[rfc-i] On Authors, Contributors, Editors, and overload.

Joel M. Halpern jmh at joelhalpern.com
Thu Sep 29 21:16:51 PDT 2011

I hope that I am misunderstanding you Joe.
Otherwise, I would have to say that your description is missing an 
important fact reflected both in our rules and our history.

Once a document is adopted by a working group as a working group 
document, it does not belong to the author.  If the chairs (with the 
consent of the WG) deem that the WG is best served by a change in 
authorship, then a different person is given the pen.
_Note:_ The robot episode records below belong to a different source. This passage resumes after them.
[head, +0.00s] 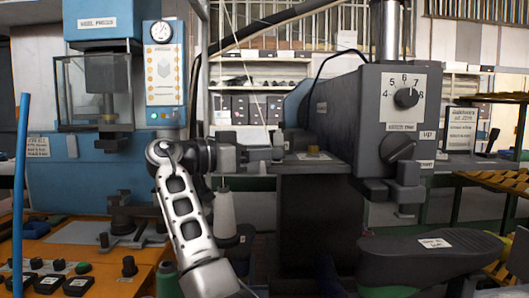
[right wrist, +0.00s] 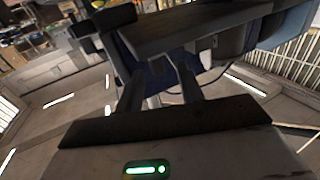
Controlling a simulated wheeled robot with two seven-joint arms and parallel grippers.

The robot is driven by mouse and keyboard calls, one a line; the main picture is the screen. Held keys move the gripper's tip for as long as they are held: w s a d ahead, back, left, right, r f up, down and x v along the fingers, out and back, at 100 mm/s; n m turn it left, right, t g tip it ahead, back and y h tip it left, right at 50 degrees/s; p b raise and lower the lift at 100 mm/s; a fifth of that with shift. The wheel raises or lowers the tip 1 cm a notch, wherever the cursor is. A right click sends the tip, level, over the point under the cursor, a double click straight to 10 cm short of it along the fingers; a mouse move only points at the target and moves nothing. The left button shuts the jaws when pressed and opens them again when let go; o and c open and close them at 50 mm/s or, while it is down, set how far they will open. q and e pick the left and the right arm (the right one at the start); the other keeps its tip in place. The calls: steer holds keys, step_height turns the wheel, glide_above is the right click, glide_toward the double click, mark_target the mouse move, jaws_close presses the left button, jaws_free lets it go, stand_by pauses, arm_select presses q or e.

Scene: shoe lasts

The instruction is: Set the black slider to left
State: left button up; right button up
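My right gripper (head: 272,153) reaches in from the left at the grey machine (head: 340,118) in the middle of the head view, beside its dark flat arm. In the right wrist view its two fingers (right wrist: 160,85) are apart, with nothing clearly held between them. A dark slab (right wrist: 195,32) of the machine lies just beyond the fingertips there. I cannot clearly make out which part is the black slider; small dark parts (head: 298,138) sit by the fingertips, partly hidden. Whether the fingers touch them I cannot tell. My left gripper is out of view.
The grey machine carries a numbered dial (head: 406,97) and a larger dark knob (head: 397,148). A blue press (head: 90,180) stands at the left behind an orange bench (head: 95,258). A black padded arm (head: 430,256) juts out at the lower right. Shelves stand behind.

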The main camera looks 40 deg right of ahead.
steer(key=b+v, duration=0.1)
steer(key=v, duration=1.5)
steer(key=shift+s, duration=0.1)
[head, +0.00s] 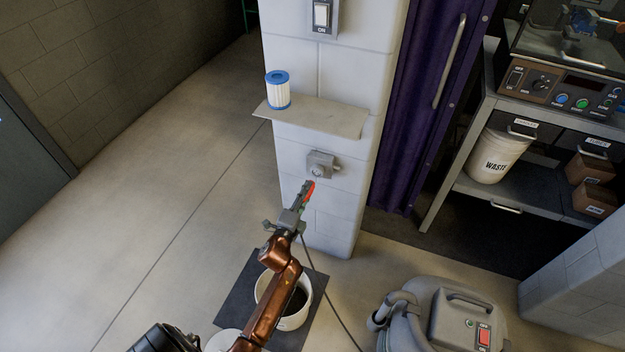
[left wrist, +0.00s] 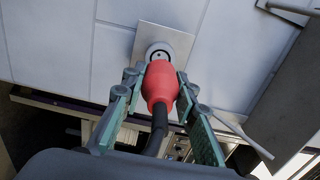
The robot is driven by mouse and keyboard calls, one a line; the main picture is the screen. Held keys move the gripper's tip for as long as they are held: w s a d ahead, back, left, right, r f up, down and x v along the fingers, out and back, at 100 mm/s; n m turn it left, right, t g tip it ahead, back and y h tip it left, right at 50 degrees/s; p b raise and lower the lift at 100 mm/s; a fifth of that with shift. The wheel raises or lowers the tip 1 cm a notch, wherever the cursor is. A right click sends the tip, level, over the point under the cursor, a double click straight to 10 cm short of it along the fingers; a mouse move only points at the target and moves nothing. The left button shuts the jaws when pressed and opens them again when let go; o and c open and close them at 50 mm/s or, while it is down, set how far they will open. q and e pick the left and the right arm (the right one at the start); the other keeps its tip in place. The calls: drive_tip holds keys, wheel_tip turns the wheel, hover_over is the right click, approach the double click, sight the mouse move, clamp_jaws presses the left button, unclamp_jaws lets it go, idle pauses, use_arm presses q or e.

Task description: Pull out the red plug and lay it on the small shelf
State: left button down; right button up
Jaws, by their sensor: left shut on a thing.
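The red plug (head: 310,187) is in the jaws of my left gripper (head: 306,191), in front of the pillar. In the left wrist view the plug (left wrist: 160,83) sits between the two fingers of the left gripper (left wrist: 160,92), its dark cable trailing back toward the camera. The grey wall socket (head: 320,163) is just above the plug in the head view; its round face (left wrist: 160,50) shows behind the plug's tip. I cannot tell whether the tip still touches it. The small shelf (head: 335,117) juts from the pillar above the socket. My right gripper is not in view.
A blue-and-white cylinder (head: 278,90) stands on the shelf's left end; the rest is bare. A switch (head: 321,15) is above. A bucket (head: 295,318) stands below my arm. A grey vacuum machine (head: 440,318) is at lower right, a purple curtain (head: 425,100) beside the pillar.

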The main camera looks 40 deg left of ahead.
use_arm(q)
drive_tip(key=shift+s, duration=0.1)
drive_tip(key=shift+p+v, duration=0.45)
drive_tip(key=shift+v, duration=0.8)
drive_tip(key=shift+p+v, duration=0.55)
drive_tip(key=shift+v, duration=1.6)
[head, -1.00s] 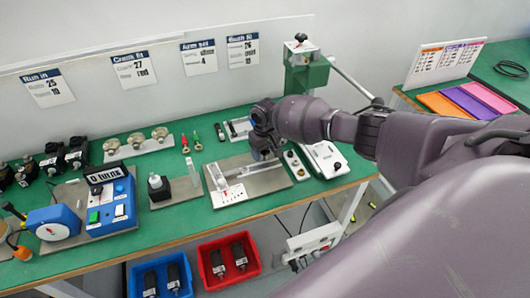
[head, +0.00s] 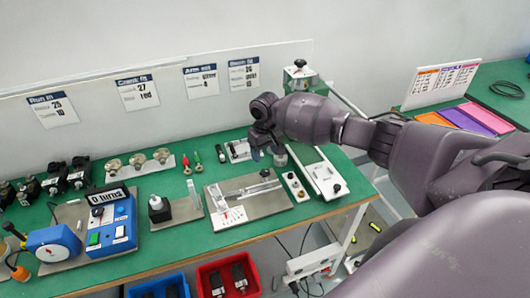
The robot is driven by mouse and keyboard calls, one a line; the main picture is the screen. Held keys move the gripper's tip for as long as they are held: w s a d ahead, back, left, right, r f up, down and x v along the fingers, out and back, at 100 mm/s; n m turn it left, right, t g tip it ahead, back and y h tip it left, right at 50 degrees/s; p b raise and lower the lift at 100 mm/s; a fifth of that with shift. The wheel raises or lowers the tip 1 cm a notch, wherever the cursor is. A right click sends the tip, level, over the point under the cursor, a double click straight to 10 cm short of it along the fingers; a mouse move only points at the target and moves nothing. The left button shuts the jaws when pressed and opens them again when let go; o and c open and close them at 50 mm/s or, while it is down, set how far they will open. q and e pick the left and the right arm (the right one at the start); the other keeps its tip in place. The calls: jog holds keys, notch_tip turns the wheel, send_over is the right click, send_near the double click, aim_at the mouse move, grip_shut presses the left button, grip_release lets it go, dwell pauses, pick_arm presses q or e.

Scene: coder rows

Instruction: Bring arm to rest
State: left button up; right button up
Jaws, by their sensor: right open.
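My right arm (head: 365,140) comes in from the right and reaches over the green bench. My right gripper (head: 266,154) points down above the back of the bench, behind the metal plate fixture (head: 262,207). The jaws are open, and I see nothing held between them. A small grey round part (head: 280,157) shows beside the fingers; I cannot tell whether it touches them. The left gripper is not in view.
The green bench (head: 185,243) holds a blue tester (head: 110,220), a black-topped block (head: 158,208) and a white plate (head: 322,177). A green stand (head: 300,78) rises behind the arm. Red (head: 228,275) and blue bins sit below. Coloured trays (head: 460,118) lie at right.

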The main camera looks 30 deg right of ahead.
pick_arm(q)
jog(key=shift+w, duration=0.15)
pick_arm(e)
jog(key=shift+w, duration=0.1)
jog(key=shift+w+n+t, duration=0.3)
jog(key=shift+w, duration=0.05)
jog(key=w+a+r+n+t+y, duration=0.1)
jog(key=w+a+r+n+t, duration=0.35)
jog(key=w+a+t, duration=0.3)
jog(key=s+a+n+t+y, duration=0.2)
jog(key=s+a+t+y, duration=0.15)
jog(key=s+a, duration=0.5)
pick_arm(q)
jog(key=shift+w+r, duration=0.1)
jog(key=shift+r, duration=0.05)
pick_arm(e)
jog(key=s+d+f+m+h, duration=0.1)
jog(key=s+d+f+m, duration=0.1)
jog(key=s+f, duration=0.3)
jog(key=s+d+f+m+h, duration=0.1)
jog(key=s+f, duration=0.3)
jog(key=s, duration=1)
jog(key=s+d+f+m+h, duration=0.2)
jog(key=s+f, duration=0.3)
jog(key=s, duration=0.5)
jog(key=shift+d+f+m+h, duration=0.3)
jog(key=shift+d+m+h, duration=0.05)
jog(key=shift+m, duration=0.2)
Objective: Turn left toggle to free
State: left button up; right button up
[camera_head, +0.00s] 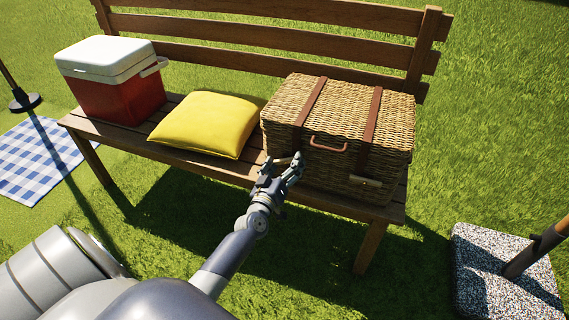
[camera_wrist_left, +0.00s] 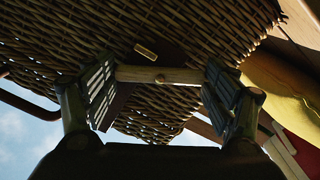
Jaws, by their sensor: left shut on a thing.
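A wicker basket (camera_head: 340,110) with brown leather straps stands on the right part of the bench, its lid closed. My left gripper (camera_head: 287,168) is at the lower end of the left strap on the basket's front. In the left wrist view, that gripper (camera_wrist_left: 160,90) is shut on the left toggle (camera_wrist_left: 160,75), a pale wooden bar lying crosswise between the two fingers. A small brass fitting (camera_wrist_left: 146,50) shows on the strap beside it. The right toggle (camera_head: 365,181) lies roughly level at the right strap. My right gripper is not in view.
A yellow cushion (camera_head: 206,124) and a red cooler with a white lid (camera_head: 112,84) sit to the left on the wooden bench (camera_head: 235,33). A speckled stone base (camera_head: 495,265) stands on the grass at the right. A checked blanket (camera_head: 40,158) lies at the left.

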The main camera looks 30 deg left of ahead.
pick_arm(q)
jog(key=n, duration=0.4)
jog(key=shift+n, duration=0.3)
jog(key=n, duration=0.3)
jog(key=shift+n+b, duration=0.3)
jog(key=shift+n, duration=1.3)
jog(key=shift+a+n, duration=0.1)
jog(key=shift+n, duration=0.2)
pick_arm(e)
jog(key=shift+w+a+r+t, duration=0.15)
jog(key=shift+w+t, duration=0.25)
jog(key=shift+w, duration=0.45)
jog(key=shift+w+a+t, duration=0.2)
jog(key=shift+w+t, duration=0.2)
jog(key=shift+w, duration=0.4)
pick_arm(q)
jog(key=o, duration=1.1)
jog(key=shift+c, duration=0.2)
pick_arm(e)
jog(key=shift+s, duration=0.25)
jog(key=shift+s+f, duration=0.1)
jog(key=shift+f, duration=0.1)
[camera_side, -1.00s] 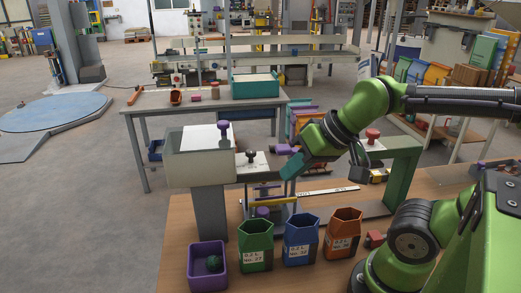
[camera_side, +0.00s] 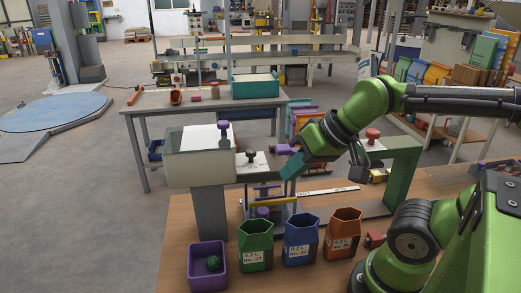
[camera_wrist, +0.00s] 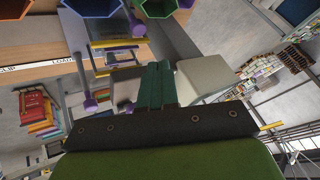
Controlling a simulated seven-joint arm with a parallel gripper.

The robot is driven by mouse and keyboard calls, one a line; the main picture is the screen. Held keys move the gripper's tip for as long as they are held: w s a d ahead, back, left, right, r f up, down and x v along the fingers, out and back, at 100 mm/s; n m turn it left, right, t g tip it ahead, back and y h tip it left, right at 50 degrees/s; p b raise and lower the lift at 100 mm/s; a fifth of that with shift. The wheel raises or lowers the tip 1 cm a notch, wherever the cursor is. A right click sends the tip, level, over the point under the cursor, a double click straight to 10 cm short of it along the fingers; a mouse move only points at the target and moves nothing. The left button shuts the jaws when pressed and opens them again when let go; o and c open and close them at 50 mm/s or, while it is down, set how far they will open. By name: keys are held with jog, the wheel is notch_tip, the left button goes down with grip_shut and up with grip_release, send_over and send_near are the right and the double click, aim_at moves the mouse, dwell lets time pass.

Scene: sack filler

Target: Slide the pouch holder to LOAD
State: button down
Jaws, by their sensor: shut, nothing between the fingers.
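What looks like the pouch holder is a frame with a yellow bar (camera_side: 272,201) and a purple knob (camera_side: 263,212), low beside the grey column of the filler. The yellow bar (camera_wrist: 118,43) and purple knob (camera_wrist: 138,30) also show in the wrist view.
Green (camera_side: 255,246), blue (camera_side: 301,240) and orange (camera_side: 342,235) bins stand in front of the holder, with a purple box (camera_side: 207,266) to their left. The filler's pale housing (camera_side: 199,157) is left of my gripper. A green frame (camera_side: 402,175) stands to the right.

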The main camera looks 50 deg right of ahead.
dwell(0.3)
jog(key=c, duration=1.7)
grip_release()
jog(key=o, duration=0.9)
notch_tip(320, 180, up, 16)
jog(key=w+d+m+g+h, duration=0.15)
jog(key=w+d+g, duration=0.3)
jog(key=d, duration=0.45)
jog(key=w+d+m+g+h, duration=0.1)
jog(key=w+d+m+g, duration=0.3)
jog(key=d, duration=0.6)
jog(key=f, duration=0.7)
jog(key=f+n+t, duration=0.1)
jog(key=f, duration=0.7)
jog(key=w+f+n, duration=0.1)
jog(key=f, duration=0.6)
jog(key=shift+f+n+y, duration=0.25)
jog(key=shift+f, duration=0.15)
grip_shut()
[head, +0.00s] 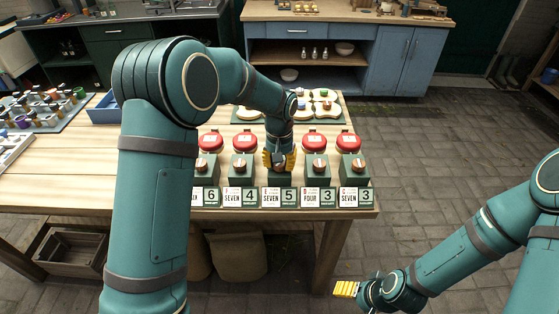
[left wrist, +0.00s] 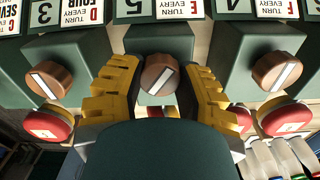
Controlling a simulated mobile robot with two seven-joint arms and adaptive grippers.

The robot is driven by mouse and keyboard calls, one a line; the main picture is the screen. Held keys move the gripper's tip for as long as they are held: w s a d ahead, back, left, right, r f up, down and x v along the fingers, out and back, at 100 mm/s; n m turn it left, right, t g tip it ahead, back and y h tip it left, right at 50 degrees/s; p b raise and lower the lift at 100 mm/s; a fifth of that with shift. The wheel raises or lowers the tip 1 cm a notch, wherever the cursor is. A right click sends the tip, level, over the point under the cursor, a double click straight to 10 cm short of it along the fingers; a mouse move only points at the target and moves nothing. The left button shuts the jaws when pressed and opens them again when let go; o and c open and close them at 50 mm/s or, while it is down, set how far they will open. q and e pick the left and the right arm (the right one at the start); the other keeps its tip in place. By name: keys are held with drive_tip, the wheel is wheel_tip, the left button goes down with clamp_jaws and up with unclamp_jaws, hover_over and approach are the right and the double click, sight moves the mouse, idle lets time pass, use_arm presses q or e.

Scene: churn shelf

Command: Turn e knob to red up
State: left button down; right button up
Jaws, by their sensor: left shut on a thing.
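The e knob (left wrist: 160,75) is a copper-coloured round knob with a white bar on its face, slanting from lower left to upper right in the left wrist view. It sits on a dark green box (left wrist: 165,40) beside the card (left wrist: 180,10) marked E, upside down in this view. My left gripper (head: 280,160) is shut on this knob, its yellow fingers on either side. In the head view the fingers hide most of the knob. No red mark shows on the knob face. My right gripper (head: 345,288) hangs low, away from the table; its jaw gap is unclear.
Neighbouring knobs (head: 244,165) and (head: 319,165) stand close on both sides, each with a red-topped round piece (head: 314,141) behind. Number plates and cards line the table's front edge (head: 370,212). A blue tray (head: 103,110) lies left.

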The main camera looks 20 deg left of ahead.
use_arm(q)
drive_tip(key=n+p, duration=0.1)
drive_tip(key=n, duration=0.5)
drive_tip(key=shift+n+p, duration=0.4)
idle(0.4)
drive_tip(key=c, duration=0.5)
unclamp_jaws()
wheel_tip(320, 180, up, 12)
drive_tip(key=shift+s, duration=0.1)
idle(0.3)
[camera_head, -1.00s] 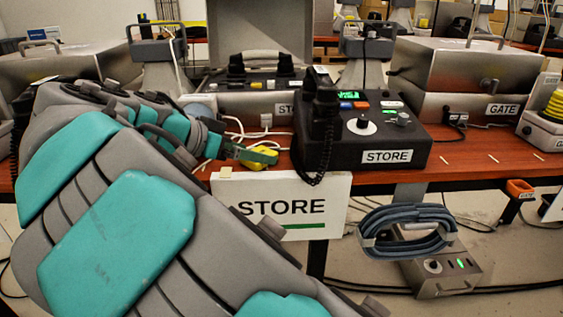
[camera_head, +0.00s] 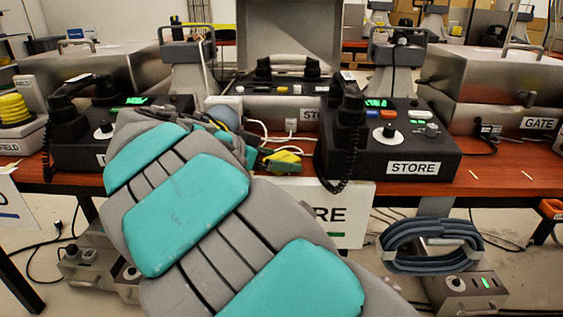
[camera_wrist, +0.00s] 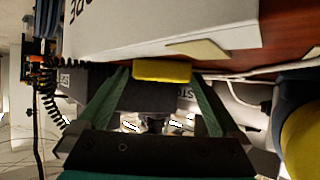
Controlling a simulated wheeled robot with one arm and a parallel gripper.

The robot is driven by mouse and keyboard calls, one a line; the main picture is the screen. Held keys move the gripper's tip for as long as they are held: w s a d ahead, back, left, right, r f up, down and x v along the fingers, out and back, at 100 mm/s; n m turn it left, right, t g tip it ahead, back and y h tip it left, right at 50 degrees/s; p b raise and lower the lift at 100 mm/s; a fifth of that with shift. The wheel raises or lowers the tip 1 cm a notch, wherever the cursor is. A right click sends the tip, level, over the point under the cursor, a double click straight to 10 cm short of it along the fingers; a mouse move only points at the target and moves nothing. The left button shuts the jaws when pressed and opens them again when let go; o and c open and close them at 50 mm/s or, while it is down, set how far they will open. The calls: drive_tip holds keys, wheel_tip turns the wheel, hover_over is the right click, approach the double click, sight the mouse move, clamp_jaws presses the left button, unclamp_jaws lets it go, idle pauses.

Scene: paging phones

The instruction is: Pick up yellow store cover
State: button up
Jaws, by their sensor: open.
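The yellow store cover (camera_head: 281,163) is a small yellow block near the table's front edge in the head view, left of the black STORE phone (camera_head: 400,145). Green finger parts overlap it there. In the wrist view the yellow cover (camera_wrist: 162,71) lies between the tips of my two green fingers. My gripper (camera_wrist: 160,78) is open around it, with a narrow gap seeming to show at each side; I cannot tell whether either finger touches it. In the head view my gripper (camera_head: 268,156) is partly hidden by my own arm.
The white STORE sign (camera_head: 350,205) hangs at the table's front edge, partly behind my arm. White cables (camera_head: 266,138) run behind the cover. Another black phone (camera_head: 70,150) stands left, and a coiled blue cable (camera_head: 430,247) hangs below the table at right.

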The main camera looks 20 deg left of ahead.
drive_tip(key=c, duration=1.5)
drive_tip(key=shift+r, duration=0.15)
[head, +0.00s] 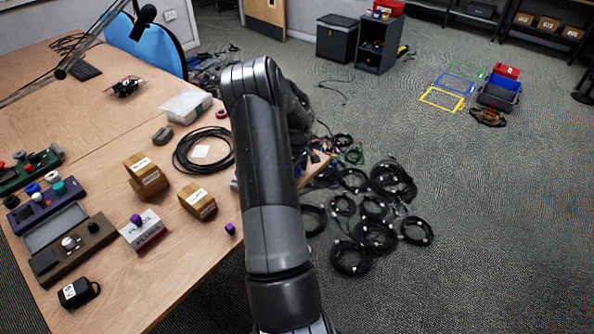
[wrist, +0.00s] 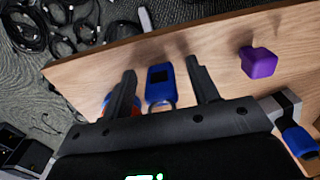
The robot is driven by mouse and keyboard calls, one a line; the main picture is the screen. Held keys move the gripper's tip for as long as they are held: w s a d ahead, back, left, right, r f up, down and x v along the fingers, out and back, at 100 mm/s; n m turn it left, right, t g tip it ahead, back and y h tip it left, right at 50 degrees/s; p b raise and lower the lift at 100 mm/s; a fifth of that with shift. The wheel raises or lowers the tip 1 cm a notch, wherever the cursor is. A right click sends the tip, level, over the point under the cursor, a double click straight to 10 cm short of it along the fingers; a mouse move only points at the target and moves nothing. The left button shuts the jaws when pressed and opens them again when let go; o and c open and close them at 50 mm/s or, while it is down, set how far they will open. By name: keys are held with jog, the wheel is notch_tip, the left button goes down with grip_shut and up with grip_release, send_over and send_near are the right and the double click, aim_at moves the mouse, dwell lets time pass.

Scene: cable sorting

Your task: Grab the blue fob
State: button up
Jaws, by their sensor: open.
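The blue fob (wrist: 160,80) is a small flat blue tag with a dark face and a pale loop at its lower end. It lies on the wooden table near the edge in the wrist view. My gripper (wrist: 161,70) is open, with one finger on each side of the fob and a gap to both. I cannot tell how far above the table the fingertips are. In the head view my arm hides the gripper and the fob.
A purple block (wrist: 258,62) sits right of the fingers; it also shows in the head view (head: 230,228). A red and blue item (wrist: 107,104) is partly hidden behind the left finger. Another blue item (wrist: 299,141) is at lower right. Coiled black cables (head: 374,237) lie on the floor.

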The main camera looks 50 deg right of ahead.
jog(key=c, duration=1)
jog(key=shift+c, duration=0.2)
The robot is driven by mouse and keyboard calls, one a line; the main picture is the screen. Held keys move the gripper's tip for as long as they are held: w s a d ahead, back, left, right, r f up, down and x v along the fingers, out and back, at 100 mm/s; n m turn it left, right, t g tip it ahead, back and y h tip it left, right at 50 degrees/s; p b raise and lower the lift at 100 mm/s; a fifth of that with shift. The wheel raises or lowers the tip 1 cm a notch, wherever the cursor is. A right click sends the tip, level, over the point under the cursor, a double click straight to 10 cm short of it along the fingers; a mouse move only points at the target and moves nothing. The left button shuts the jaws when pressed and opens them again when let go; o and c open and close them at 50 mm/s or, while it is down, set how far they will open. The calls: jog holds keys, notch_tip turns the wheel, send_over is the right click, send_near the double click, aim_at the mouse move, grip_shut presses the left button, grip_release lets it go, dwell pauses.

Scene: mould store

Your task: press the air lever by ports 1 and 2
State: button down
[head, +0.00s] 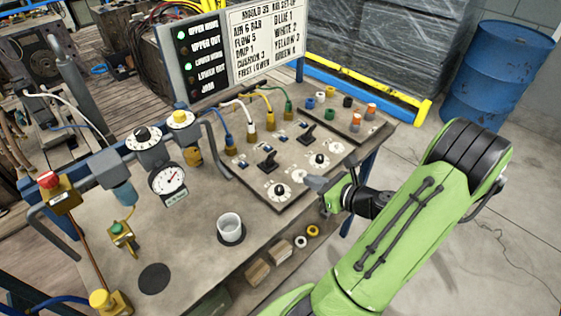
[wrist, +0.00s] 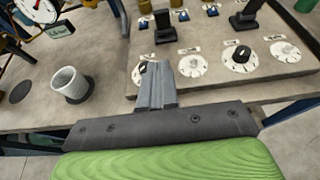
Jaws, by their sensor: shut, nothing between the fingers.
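A black air lever (head: 268,162) stands upright on the sloping grey panel, in front of the blue and white hose fittings; in the wrist view this lever (wrist: 163,30) is ahead of my fingers. A second black lever (head: 307,135) stands farther right and also shows in the wrist view (wrist: 245,15). I cannot read the port numbers. My gripper (head: 314,183) is shut and empty at the panel's front right edge, apart from both levers. In the wrist view its fingers (wrist: 157,72) are together and partly hide a white dial (wrist: 140,72).
Several white dials (head: 279,192) line the panel's front. A white cup (head: 231,228) stands left on the bench, near a pressure gauge (head: 168,178). A sign board (head: 266,45) stands behind. A blue drum (head: 497,75) is at the far right; the floor near it is clear.

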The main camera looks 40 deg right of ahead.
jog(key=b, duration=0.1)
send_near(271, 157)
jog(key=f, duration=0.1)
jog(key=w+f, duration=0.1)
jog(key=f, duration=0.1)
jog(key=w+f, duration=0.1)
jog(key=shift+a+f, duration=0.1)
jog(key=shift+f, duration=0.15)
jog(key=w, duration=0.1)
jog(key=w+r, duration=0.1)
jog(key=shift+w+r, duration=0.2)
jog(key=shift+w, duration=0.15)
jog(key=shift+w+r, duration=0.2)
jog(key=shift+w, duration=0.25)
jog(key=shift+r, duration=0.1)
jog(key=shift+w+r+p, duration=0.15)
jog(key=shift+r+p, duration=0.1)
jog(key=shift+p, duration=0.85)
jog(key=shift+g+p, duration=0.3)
The earlier author must be properly credited.  But they no longer own 
the text.

In extreme cases, when an AD judges that the pen holder of a WG document 
is not making the changes the WG requires, the AD is expected to work 
with the chairs to cause a change of pen holder.  This has happened in 
the past with working group documents.

So, yes, the IETF does appoint the person doing the writing for WG 

For non-WG documents, the IETF has no say.


On 9/28/2011 8:30 PM, Joe Touch wrote:
> On 9/28/2011 4:46 PM, SM wrote:
>> Hi Joe,
>> At 16:17 28-09-2011, Joe Touch wrote:
>>> For IETF stream:
>>> add author/editor is made by the individuals with the approval
>>> of the WG
>> Isn't that a WG Chair decision?
>> I am fine with it being done with the approval of the WG. There can be
>> situations when it is better not to have a WG discussion about
>> authorship.
> I doubt a WG chair would make a decision that the WG didn't like, but I
> wasn't focusing on who "approves".
> My main point was that the IETF (Wg chair, WG - whatever) doesn't
> appoint (that is unilateral, and authors/editors can always decline);
> they "invite" or "approve", however you prefer to view it.